--- Dataset content ---

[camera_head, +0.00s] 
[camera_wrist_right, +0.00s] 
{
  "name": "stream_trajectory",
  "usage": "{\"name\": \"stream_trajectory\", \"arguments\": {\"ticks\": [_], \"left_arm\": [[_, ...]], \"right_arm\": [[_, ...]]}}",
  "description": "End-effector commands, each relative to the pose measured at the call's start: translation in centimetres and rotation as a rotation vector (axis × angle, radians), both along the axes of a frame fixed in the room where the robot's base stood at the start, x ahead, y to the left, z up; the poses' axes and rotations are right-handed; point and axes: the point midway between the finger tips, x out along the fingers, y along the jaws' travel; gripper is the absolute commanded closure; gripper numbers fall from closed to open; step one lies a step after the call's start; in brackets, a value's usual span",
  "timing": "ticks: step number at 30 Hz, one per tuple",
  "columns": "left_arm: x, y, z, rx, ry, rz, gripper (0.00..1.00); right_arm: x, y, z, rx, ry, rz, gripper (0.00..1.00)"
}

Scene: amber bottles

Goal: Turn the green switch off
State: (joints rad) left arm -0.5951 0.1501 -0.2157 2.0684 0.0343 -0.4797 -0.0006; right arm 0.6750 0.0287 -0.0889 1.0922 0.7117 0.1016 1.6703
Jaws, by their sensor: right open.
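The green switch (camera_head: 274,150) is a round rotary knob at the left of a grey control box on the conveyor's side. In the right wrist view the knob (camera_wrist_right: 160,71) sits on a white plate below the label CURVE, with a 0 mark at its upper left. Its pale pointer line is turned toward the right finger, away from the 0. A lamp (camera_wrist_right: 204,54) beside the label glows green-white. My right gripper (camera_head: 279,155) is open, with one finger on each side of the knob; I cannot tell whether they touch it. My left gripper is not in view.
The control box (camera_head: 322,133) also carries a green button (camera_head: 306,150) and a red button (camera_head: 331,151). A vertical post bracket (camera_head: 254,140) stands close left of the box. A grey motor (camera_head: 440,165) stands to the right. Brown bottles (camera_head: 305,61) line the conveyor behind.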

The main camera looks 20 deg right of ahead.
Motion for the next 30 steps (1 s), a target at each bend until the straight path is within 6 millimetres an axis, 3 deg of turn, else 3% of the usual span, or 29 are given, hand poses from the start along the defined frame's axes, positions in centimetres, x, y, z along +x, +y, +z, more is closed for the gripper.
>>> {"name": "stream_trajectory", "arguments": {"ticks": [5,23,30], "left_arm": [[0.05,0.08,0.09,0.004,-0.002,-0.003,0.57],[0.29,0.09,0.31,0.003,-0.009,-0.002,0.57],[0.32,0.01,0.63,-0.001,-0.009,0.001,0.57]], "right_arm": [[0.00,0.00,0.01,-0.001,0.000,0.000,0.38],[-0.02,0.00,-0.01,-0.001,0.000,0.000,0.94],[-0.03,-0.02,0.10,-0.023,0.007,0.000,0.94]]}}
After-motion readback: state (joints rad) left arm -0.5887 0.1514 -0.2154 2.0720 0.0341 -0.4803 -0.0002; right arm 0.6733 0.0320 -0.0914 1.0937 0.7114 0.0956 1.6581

---

◆ **Instruction**
Locate all lines in the listing above with the word "frame" and copy them.

◆ **Exercise output**
  "description": "End-effector commands, each relative to the pose measured at the call's start: translation in centimetres and rotation as a rotation vector (axis × angle, radians), both along the axes of a frame fixed in the room where the robot's base stood at the start, x ahead, y to the left, z up; the poses' axes and rotations are right-handed; point and axes: the point midway between the finger tips, x out along the fingers, y along the jaws' travel; gripper is the absolute commanded closure; gripper numbers fall from closed to open; step one lies a step after the call's start; in brackets, a value's usual span",
Motion for the next 30 steps (1 s), a target at each bend until the straight path is within 6 millimetres an axis, 3 deg of turn, else 3% of the usual span, or 29 are given, hand poses from the start along the defined frame's axes, positions in centimetres, x, y, z along +x, +y, +z, more is closed for the gripper.

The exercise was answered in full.